When passages of scripture make us that uncomfortable, we should study them.  We should study all of the Bible, of course, but double down on the parts that cause us to squirm.

God is strong, mighty, loving, and trustworthy, we read.  Sometimes mercy on some takes the form of judgment on others.  After all, judgment on oppressors does help the oppressed, does it not?

Much occurs theologically in Matthew 12:1-21, but the major point is that mercy overrides Sabbath laws.  We read that some labor was mandatory on the Sabbath, especially for priests.  So yes, we read Jesus announce, the hungry may pluck grain and the man with the withered hand may receive healing, not just rudimentary first aid.

In the Gospel of Matthew one of the points drilled into the text was that Jesus did not seek to destroy the Law of Moses.  No, he presented his interpretation as correct and in opposition to the interpretations of his critics.  Jesus stood within the context of Judaism, not against it.  For example, the Mishnah, published in 200 C.E. (about 170 years after the crucifixion of Jesus), listed 39 types of labor prohibited on the Sabbath.  Plucking food was not one of them.  Christ’s opponents in Chapter 12:1-21 were, to use an anachronistic expression, more Catholic than the Pope.

The Sabbath, in the Law of Moses, was about liberation.  Slaves in Egypt received no days off, so a day off was a mark of freedom.  Besides, science and experience have taught us the necessity of down time.  Much of my Christian tradition has reacted against leisure (especially “worldly amusements,” a bane of Pietism and Puritanism) and insisted that idle hands are the Devil’s workshop.  Nevertheless, science and experience have affirmed the necessity of a certain amount of idleness.

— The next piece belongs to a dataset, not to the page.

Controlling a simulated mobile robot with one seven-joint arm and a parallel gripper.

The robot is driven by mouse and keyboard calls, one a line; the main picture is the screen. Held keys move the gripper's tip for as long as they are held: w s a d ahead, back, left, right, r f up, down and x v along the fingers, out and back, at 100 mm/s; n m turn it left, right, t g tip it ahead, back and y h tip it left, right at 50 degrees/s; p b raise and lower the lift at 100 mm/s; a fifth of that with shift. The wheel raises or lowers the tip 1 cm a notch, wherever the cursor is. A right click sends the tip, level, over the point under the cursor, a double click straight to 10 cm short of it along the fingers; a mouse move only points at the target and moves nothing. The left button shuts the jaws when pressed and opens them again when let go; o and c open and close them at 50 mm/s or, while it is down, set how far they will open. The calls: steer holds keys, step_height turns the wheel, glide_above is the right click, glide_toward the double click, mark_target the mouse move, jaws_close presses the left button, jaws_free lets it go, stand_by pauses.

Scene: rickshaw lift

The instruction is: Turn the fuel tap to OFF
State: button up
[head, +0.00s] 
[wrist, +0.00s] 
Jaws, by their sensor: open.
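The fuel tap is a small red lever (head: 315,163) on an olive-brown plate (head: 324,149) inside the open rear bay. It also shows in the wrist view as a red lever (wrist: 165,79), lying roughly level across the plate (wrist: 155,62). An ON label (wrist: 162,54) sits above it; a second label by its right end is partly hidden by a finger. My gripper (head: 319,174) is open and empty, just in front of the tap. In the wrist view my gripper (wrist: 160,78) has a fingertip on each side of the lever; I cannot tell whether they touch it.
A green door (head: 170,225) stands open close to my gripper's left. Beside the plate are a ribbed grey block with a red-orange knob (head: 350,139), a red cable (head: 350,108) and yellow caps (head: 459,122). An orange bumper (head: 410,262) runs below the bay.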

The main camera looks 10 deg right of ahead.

Judaism, at its best, is not legalistic; neither is Christianity.  Yet legalistic Jews and Christians exist.  A healthy attitude is to seek to respond to God faithfully, without becoming lost in the thicket of laws, without failing to see the forest for the trees, without mistaking culturally specific examples for timeless principles, without shooting cannon balls at gnats, and without forgetting mercy.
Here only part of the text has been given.